Well, they must have known something we didn't — as in, they didn't have to. Because Republicans are shining such a bright spotlight on healthcare reform, it now has an even bigger national platform than before.
In a weird sort of way, we imagine that's a good thing. Since most people aren't the political junkies we are, a lot of Americans who have already benefited from the ACA are probably wondering, "Gosh, what exactly is this Obamacare thing that Republicans are shutting down the government over?"
Which gives Democratic members of Congress, a couple of randomly sane Republicans, an army of well-informed punditheads and policy wonks, and myriad major news outlets many, many, many opportunities to explain. Such as:
- The Affordable Care Act was passed by both houses of Congress and signed into law by the President in 2010. It is not a bill.
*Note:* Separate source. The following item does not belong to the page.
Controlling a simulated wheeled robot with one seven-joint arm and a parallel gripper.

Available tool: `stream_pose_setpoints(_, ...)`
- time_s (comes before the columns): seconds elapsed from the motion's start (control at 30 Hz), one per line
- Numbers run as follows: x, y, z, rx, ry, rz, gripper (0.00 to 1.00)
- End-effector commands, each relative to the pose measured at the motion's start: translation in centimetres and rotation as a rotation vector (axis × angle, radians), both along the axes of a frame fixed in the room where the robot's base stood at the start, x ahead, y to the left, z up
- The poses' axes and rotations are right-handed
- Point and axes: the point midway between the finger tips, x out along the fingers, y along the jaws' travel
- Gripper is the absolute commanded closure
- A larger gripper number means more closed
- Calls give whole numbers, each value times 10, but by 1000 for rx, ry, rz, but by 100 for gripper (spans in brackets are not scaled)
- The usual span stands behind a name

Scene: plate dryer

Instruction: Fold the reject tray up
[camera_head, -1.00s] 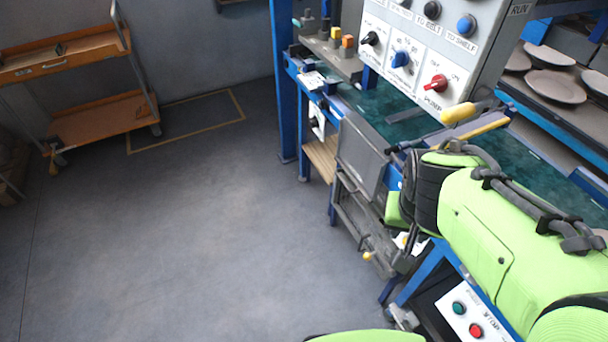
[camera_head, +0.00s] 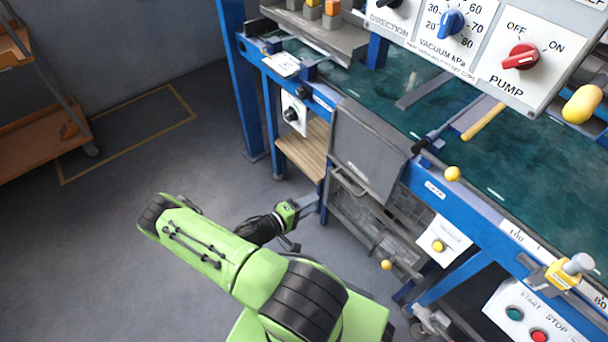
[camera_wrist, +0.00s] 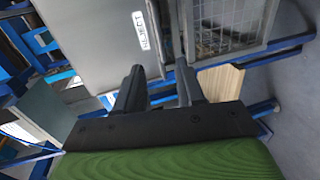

It is law, and it is being implemented in phases over several years.
- After considering umbrage-y legal challenges by sore-loser Republican attorneys general (like our own GOP gubernatorial candidate here in Virginia), the Supreme Court declared the Affordable Care Act constitutional in the summer of 2012.
- ACA benefits that have already taken effect include coverage for dependents through age 26, increased drug rebates for seniors, no more denial of coverage to children with pre-existing conditions, rebates to subscribers from insurers that spend too much money on overhead, and no more annual spending caps by insurers on your coverage.
- Next up: The health insurance exchanges, which will allow the uninsured to buy healthcare coverage at affordable rates, will start enrolling people tomorrow.
- And oh, by the way: The Republican platform in last year's Presidential election called for the repeal of Obamacare — even though their nominee created the model for it in Massachusetts, and even though the individual mandate was originally a Republican idea. The Republicans, you probably recall, lost that election.
John Boehner could pass a "clean" continuing resolution in the House of Representatives tonight, with no Obamacare strings attached, by relying on the Democratic members and non-teabagger Republicans.
He could. And we wouldn't have a shutdown. But because he's the worst Speaker of the House in American history, he won't. We cats HISS.